Events are sometimes organized at which thousands of people hold hands and form a human chain, say from coast to coast in the US, in aid of some cause or charity. Let us imagine setting one up along the equator, across the width of our ‘home continent’ Africa. It is a special kind of chain, involving parents and children, and we have to play tricks with time in order to imagine it. You stand on the shore of the Indian Ocean in southern Somalia, facing north, and in your left hand you hold the right hand of your mother. In turn she holds the hand of her mother, your grandmother. Your grandmother holds her mother’s hand, and so on. The chain wends its way up the beach, into the arid scrubland and westwards towards the Kenya border.
How far do we have to go until we reach our common ancestor with the chimpanzees? It is a surprisingly short way. Allowing one yard per person, we arrive at the ancestor we share with chimpanzees in under 300 miles. We have hardly started to cross the continent; we are still not half way to the Great Rift Valley. The ancestor is standing well to the east of Mount Kenya, and holding in her hand an entire chain of her lineal descendents, culminating in you standing on the Somali beach…
The daughter that she is holding by her right hand is the one from whom we are descended. Now the arch-ancestress turns eastward to face the coast, and with her left hand grasps her other daughter, the one from whom the chimpanzees are descended (or son, of course). The two sisters are facing one another, and each holding their mother by the hand. Now the second daughter, the chimpanzee ancestress, holds her daughter’s hand, and a new chain is formed, proceeding backwards towards the coast. First cousin faces first cousin, second cousin faces second cousin, and so on. By the time the double-back chain has reached the coast again, it consists of modern chimpanzees. You are face to face with your chimpanzee cousin, and you are joined to her by an unbroken chain of mothers holding hands with daughters.

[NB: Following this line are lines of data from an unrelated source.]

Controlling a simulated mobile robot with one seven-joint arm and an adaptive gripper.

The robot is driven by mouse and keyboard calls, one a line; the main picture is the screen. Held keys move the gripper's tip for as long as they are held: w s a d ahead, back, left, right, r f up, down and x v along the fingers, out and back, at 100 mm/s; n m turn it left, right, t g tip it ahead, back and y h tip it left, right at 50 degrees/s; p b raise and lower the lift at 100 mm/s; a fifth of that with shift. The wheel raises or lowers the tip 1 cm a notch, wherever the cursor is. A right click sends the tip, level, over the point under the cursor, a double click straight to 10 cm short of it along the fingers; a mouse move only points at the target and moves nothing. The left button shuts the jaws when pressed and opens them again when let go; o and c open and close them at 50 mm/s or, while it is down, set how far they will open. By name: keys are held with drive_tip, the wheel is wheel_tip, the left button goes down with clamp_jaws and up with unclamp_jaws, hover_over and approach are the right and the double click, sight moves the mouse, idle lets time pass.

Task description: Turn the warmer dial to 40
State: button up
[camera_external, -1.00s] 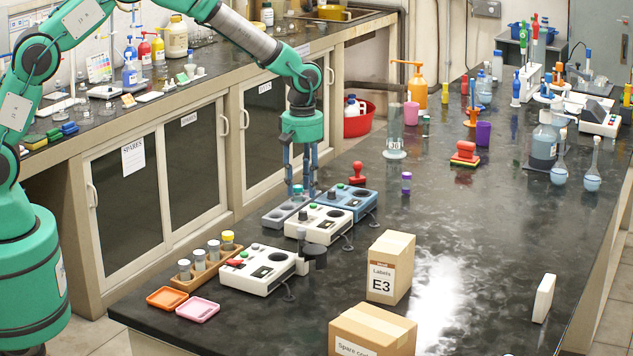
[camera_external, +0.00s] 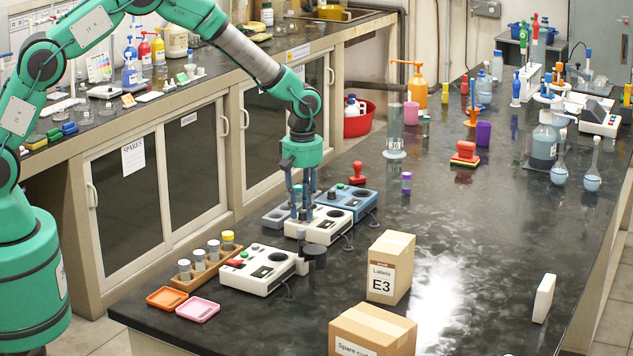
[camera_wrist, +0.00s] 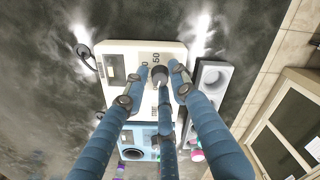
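A white warmer-like unit (camera_external: 335,226) stands on the dark bench beneath my gripper (camera_external: 301,214). In the wrist view, the same white unit (camera_wrist: 122,62) has a round dark dial (camera_wrist: 158,76) with the number 50 printed beside it. My gripper's three blue fingers (camera_wrist: 161,78) reach down around this dial, with tips close to it and spread apart. I cannot tell whether any tip touches it. The dial's pointer setting is not readable. In the external view the fingers largely hide the dial.
A blue unit (camera_external: 357,199) with its own knob stands just behind, and a grey unit (camera_external: 277,216) lies close at the left. Another white unit (camera_external: 256,281) with a red part is in front.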

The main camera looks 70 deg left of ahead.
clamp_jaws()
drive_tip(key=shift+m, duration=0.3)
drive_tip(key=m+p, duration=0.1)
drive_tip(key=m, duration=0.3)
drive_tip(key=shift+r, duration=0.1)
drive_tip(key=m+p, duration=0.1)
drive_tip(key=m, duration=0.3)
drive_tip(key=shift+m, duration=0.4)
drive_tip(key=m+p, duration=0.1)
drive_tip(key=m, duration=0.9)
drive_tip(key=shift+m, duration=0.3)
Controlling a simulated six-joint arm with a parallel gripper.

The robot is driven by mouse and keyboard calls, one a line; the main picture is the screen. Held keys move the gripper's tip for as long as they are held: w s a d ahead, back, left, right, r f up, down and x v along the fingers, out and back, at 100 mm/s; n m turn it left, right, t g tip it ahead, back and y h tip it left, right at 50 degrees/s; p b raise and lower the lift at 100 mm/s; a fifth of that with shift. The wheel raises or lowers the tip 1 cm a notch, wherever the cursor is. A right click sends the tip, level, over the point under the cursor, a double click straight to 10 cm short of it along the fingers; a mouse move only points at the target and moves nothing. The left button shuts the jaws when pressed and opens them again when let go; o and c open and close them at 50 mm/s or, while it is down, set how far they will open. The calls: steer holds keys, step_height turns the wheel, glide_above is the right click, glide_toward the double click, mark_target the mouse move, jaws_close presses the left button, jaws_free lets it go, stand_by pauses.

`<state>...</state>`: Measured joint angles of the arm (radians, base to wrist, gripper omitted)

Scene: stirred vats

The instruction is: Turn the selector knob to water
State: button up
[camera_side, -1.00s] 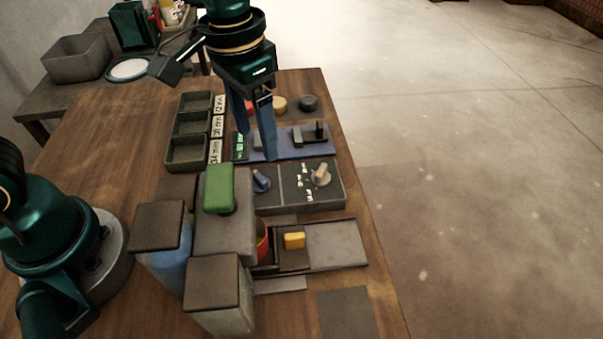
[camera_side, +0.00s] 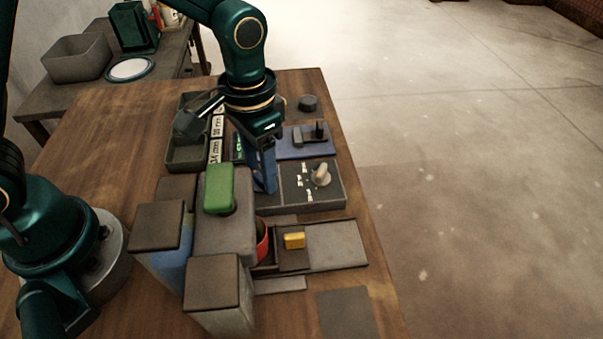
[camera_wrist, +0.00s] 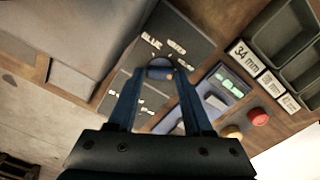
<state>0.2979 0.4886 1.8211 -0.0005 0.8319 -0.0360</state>
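In the wrist view a dark blue-grey knob (camera_wrist: 160,68) sits on a dark panel (camera_wrist: 183,30), with small white labels beside it. One label (camera_wrist: 152,40) seems to read BLUE; the others are too small to read surely. My gripper (camera_wrist: 160,75) is open, with its two blue fingers on either side of this knob; I cannot tell if they touch it. In the side view my gripper (camera_side: 264,186) is low over the left part of the panel and hides this knob. A beige knob (camera_side: 320,174) with several labels stands on the panel's right half.
A grey vat with a green top block (camera_side: 219,188) and brown-lidded containers (camera_side: 162,226) stand close to my gripper. A yellow block (camera_side: 294,240) sits on a slide in front. Behind are a blue plate (camera_side: 290,151) and trays (camera_side: 186,154). The floor on the right is clear.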

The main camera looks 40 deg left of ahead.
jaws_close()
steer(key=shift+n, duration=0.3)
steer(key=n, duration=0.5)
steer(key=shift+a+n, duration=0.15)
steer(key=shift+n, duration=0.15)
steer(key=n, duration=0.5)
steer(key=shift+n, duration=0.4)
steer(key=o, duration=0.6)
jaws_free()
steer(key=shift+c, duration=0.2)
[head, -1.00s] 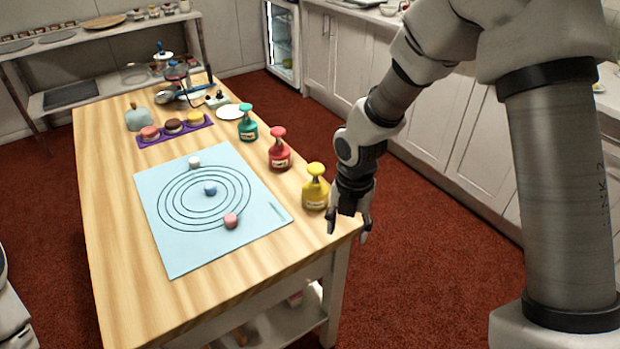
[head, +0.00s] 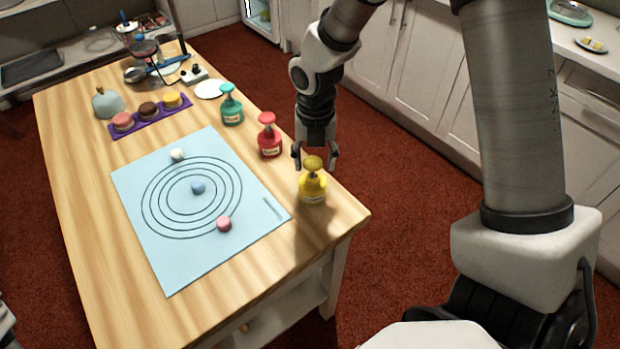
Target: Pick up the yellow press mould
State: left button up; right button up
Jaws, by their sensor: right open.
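The yellow press mould (head: 312,188) stands upright on the wooden table near its right edge, with a round knob on top. My right gripper (head: 316,163) points down right at the mould's knob, with its fingers spread to the left and right of it. It is open; I cannot tell whether a finger touches the knob. A red press mould (head: 269,138) and a green press mould (head: 231,106) stand in a row behind the yellow one. My left gripper is out of view.
A light blue mat (head: 150,240) with printed rings and white, blue and pink pieces lies left of the moulds. A purple tray (head: 150,122) with three round cakes, a white plate (head: 209,89) and utensils are farther back. The table (head: 90,270) is bare at front left.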

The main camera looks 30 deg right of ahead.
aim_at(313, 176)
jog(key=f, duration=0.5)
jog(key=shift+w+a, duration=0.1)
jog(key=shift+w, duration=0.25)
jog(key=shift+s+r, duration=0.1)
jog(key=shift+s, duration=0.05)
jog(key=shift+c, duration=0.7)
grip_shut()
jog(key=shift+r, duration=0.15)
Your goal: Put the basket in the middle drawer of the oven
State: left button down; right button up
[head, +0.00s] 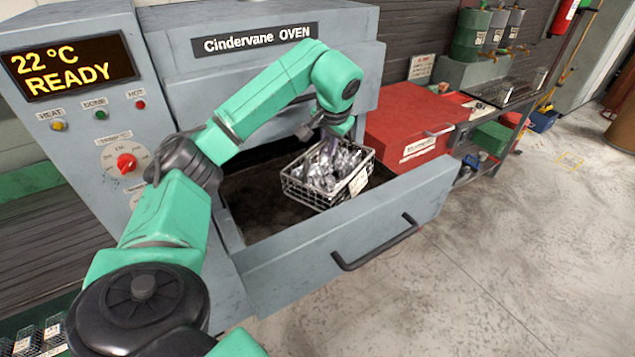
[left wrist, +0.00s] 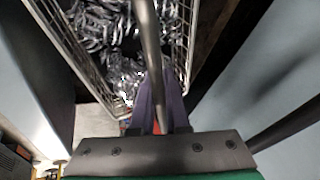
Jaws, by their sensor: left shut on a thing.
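The wire basket (head: 312,194), full of shiny metal pieces, hangs over the open drawer (head: 330,258) of the grey oven (head: 262,28). My left gripper (head: 330,137) reaches down from above and is shut on the basket's handle. In the left wrist view the basket (left wrist: 72,42) lies beyond the fingers, and its handle bar (left wrist: 149,55) runs between the fingers of my left gripper (left wrist: 160,98). The basket looks slightly tilted and sits near the drawer's right side. I cannot tell whether its underside touches the drawer floor. My right gripper is not in view.
The drawer's dark floor (head: 262,205) is bare on the left. A closed upper front with a handle stands behind my arm. A red box (head: 405,125) stands right of the oven. The control panel (head: 85,110) reads 22 °C READY. Open floor lies in front.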

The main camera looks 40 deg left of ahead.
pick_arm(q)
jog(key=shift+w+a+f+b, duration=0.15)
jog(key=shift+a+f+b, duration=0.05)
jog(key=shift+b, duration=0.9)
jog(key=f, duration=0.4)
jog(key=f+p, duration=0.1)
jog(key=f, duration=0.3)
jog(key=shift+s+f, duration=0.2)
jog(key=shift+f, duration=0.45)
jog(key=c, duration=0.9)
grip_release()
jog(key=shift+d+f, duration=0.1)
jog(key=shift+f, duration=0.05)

If you walked up the line like an inspecting general – past Homo erectus, Homo habilis, perhaps Australopithecus afarensis – and down again the other side, you would nowhere find any sharp discontinuity. Daughters would resemble their mothers just as much (or as little) as they always do. Mothers would love daughters, and feel affinity with them, just as they always do. And this hand-in-hand continuum, joining us seamlessly to chimpanzees, is so short that it barely makes it past the hinterland of Africa, the mother continent.